My song for this anniversary is one we considered for our first dance. Since this is a blog post 16 years later, I can forego the necessity for the slow groove and choose something that is simple honesty. Happy Anniversary to My Best Friend.

Mental scrapbooks.

Fifteen years ago, I stood in a bar with my husband and a friend from work and looked across the room into the back corner. I remember wood and barstools, the faint glow from some light. The image is burned into my consciousness, like a Polaroid snapshot. Though the evening was uneventful, the moment was representative of that time in my life. Occasionally my mind grants me these flashes of hyper-awareness. I collect them in my mental scrapbook and relish them when they break through the surface of my present.

“Fields of Gold” was playing on the jukebox. I had never paid much attention to it before, but this song about reminiscing fit the scene perfectly. Every time I hear it, I recall that evening. I can feel my right elbow on the bar and see my friend looking at something over my left shoulder. The years between now and then collapse like an accordion, and I can almost touch the past.

Recently, I learned that a close family member is very sick. Her life is going to change in a way so significant that it is an understatement to say that it will never be the same again. What’s ahead for her will be incredibly difficult and require physical, mental and emotional strength that is unparalleled by anything that has ever happened in my life.
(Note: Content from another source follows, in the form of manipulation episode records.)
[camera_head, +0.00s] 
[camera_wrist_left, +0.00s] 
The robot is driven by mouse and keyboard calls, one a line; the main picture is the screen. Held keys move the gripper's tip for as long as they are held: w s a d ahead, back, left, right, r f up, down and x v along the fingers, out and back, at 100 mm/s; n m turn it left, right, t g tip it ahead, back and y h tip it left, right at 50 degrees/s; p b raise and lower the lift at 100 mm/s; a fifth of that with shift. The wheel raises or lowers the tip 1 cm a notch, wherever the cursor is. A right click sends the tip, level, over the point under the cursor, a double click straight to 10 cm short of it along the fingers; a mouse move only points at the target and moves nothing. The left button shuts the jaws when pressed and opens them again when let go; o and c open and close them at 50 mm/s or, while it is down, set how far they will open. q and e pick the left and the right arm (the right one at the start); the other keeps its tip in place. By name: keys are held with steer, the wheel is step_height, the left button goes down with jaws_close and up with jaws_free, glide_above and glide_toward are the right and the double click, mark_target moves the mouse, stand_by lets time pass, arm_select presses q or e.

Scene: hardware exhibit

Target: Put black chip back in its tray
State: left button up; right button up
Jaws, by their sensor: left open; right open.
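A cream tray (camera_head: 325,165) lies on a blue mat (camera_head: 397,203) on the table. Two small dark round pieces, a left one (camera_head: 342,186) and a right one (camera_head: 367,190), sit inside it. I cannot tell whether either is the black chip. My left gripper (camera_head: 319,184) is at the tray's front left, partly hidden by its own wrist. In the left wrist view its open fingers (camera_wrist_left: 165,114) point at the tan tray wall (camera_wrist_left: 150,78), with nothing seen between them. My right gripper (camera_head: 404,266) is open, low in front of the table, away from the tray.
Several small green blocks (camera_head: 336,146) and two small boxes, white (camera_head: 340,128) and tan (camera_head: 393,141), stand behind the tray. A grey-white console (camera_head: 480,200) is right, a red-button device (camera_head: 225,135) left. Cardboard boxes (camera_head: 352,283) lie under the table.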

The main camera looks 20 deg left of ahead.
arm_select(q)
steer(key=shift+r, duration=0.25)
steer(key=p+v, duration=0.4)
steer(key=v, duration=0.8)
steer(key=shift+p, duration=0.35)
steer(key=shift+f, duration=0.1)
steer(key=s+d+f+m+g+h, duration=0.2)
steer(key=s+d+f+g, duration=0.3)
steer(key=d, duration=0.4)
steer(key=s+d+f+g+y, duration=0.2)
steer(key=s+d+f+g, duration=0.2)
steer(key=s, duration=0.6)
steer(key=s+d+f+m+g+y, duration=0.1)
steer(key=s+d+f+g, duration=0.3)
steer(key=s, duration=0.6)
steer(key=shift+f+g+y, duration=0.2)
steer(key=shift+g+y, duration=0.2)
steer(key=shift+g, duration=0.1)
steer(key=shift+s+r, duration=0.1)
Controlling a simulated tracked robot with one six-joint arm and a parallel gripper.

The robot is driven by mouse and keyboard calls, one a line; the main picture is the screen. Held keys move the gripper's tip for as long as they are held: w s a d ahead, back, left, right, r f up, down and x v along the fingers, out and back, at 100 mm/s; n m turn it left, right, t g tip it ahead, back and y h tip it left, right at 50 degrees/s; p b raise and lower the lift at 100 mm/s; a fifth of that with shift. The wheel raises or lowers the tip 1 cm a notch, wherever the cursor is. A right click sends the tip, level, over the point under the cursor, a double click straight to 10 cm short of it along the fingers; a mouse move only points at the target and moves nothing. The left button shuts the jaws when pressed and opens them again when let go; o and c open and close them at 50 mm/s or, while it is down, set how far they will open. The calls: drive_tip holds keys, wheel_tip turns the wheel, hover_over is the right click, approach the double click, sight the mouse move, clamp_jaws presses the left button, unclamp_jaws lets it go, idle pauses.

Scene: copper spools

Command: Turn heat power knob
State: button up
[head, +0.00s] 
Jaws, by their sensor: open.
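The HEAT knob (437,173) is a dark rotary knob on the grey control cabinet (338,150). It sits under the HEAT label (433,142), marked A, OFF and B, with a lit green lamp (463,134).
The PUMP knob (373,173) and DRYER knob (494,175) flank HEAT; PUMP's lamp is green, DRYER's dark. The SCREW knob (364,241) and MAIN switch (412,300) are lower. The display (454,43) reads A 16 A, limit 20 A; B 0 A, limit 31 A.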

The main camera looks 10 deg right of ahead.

During this time, my wish for her is that her mind plays the same tricks mine does on me. I hope that the snapshots stored from the past interrupt her day-to-day life, bringing bright spots that reward her courage and tenacity. I hope that she will be given the peace to savor them, so that she can build (and rebuild) her strength for the journey ahead. If it was a road trip, I’d make sure to include this one on the mix tape.